Selain itu, Cut Nyak Dien dan Nyi Ageng Serang perna berdiri digaris terdepan melawan Belanda bersama Laksamana Malahayati dengan keberaniannya melawan penjajah dilautan Indonesia.
Tidak hanya terninabobo dalam sejarah, saat ini juga banyak para pejuang emansipasi yang mendobrak pintu pendiskreditan perempuan. Yang hasilnya sekarang banyak perempuan yang berpendidikan, menjadi pengusaha hebat, menjadi penulis terkenal, atau terjun dalam dunia politik, tentu tanpa meninggalkan kodratnya sebagai perempuan.

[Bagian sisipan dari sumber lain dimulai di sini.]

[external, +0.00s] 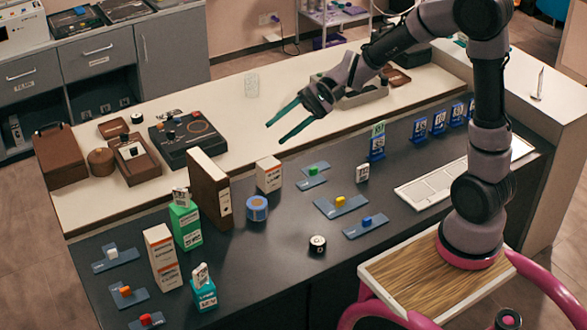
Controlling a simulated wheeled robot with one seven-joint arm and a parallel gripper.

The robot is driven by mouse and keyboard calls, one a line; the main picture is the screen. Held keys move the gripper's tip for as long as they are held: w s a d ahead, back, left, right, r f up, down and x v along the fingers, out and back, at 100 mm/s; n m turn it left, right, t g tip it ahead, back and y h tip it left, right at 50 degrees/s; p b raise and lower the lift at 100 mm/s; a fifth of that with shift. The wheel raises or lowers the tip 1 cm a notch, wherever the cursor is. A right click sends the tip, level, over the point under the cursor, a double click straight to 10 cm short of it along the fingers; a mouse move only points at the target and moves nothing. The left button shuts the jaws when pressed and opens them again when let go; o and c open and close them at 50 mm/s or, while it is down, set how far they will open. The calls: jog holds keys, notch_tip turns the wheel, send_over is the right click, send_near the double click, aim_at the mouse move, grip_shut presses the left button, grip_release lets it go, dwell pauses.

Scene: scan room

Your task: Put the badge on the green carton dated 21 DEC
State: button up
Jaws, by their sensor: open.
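A green carton (187,230) stands upright on the dark counter at left, with a small white printed card (180,197) on its top. A teal-green carton (204,296) stands nearer the front, also with a small white card (200,273) on top. Their dates are too small to read surely. Another small white card-like piece (362,173) stands alone on the counter at centre right; I cannot tell which piece is the badge. My gripper (276,131) is open and empty, its two teal fingers apart in the air above the counter, pointing left.
Blue plates with coloured blocks (341,204) and a dark round can (317,244) lie nearby. Several blue holders (420,128) line the right.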

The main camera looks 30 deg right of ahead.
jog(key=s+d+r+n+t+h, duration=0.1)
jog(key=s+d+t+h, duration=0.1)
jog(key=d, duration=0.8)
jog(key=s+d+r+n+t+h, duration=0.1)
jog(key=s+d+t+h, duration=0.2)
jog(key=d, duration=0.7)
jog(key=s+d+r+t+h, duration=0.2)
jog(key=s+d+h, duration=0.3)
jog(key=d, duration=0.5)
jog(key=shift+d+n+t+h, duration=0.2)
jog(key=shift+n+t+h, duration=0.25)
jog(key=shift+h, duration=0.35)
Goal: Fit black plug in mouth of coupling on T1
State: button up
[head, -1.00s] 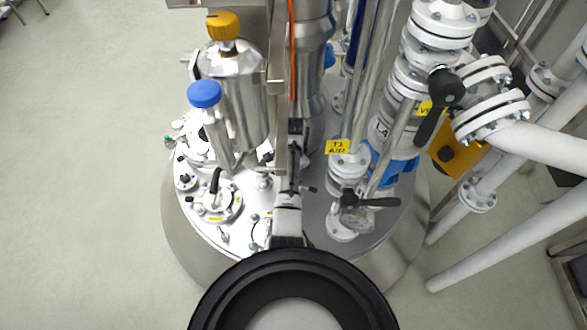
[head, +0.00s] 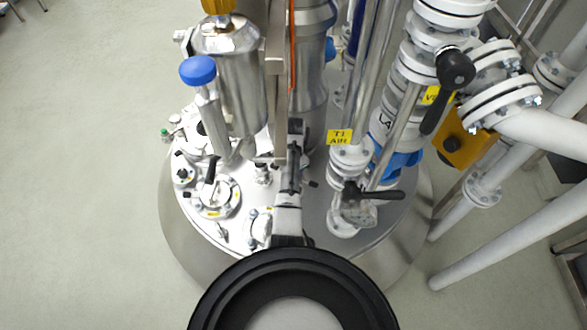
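The yellow tag (head: 340,137), which reads T1 with a second line like AIR, hangs on a flanged line right of centre in the head view. Below it are white flanges (head: 350,158) and a valve with a black lever handle (head: 372,194), low over the vessel lid. I cannot make out a coupling mouth there. No black plug can be identified. My gripper cannot be made out, and whether it holds anything does not show. My own black-ringed part fills the bottom centre and hides what lies behind it.
A steel vessel lid (head: 205,232) with several fittings spreads below. A metal cylinder (head: 228,85) and a blue-capped tube (head: 198,70) rise at left. A black-handled valve (head: 455,68) and white pipes (head: 510,232) crowd the right. Open floor (head: 80,170) lies left.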

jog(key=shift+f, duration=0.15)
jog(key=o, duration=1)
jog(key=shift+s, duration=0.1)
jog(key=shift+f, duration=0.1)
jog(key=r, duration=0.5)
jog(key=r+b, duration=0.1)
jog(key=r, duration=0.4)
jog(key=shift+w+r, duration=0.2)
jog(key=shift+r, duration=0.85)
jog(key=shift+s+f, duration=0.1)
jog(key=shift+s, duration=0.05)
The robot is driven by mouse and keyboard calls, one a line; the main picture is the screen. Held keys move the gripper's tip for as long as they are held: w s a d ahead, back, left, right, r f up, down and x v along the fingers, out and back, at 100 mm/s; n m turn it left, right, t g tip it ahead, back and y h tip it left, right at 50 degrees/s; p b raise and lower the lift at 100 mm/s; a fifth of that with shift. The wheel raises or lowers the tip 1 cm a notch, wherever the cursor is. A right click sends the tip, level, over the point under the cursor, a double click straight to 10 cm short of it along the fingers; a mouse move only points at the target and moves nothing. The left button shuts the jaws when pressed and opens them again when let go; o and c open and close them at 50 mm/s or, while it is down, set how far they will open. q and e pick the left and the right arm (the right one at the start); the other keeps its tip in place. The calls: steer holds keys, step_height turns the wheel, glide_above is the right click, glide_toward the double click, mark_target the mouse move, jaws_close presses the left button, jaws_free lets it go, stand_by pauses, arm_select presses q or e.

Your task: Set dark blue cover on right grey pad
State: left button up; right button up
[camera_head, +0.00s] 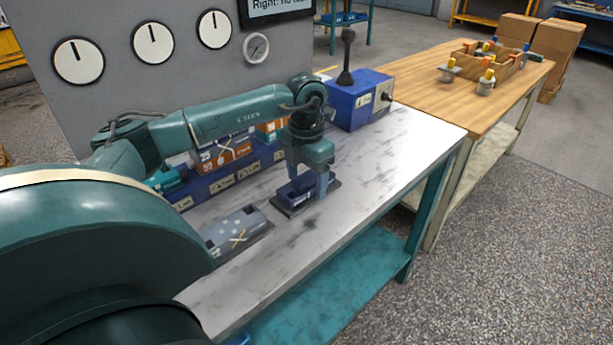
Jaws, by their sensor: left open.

Akan tetapi, saat ini masih ada saja perempuan yang terpaku dengan streotip perempuan lemah dan laki laki kuat.
Perempuan tidak bisa terjun dalam ranah publik seutuhnya karena terbentur dengan beban ganda sebagai ibu rumah tangga, perempuan tidak bisa setara dengan laki-laki. Perempuan sendirilah yang membatasi dirinya sendiri, padahal perempuan haruslah berdikari walaupun tidak menjadi tokoh pemimpin setidaknya perempuan harus menjadi cendekia.
Masih banyak Pekerjaan Rumah (PR) yang harus kita tuntaskan sebagai perempuan, yang paling utama dan memprihatinkan adalah perempuan masih saja menjadi objek eksploitasi, entah eksploitasi tubuh, wajah, bahkan suara.
Lihat saja banyaknya iklan yang memamerkan objek seksualitas perempuan sebagai daya tarik bagi para konsumen lelaki. Stop menjadikan diri kita sendiri sebagai objek ekploitasi pemuas nafsu lelaki.
Selain itu, dalam dunia politik saat ini ada pemenuhan kuota 30% untuk keterwakilan perempuan yang sulit untuk dipenuhi, partai politik kesulitan mencari tokoh wanita untuk diusung menjadi wakil rakyat bahkan dibeberapa daerah parpol kebingungan mencari perempuan yang mau mendaftar, padahal perempuan sendirilah yang harus merebut dan memperjuangkan “kemerdekaannya”.
Harusnya perempuan saat ini tidak lagi berpikir menjadi pelengkap tetapi harus berperan setara dengan lelaki dalam ruang domestik ataupun ruang publik.
Kita harus mendobrak keteguhan sistem patriarki yang telah mengakar. Seperti kata Flechenberg “kita harus berhenti menjadi kucing jinak dan menjadi singa mengaum”.
Dirgahayu Republik Indonesia ke-74 Merdeka !!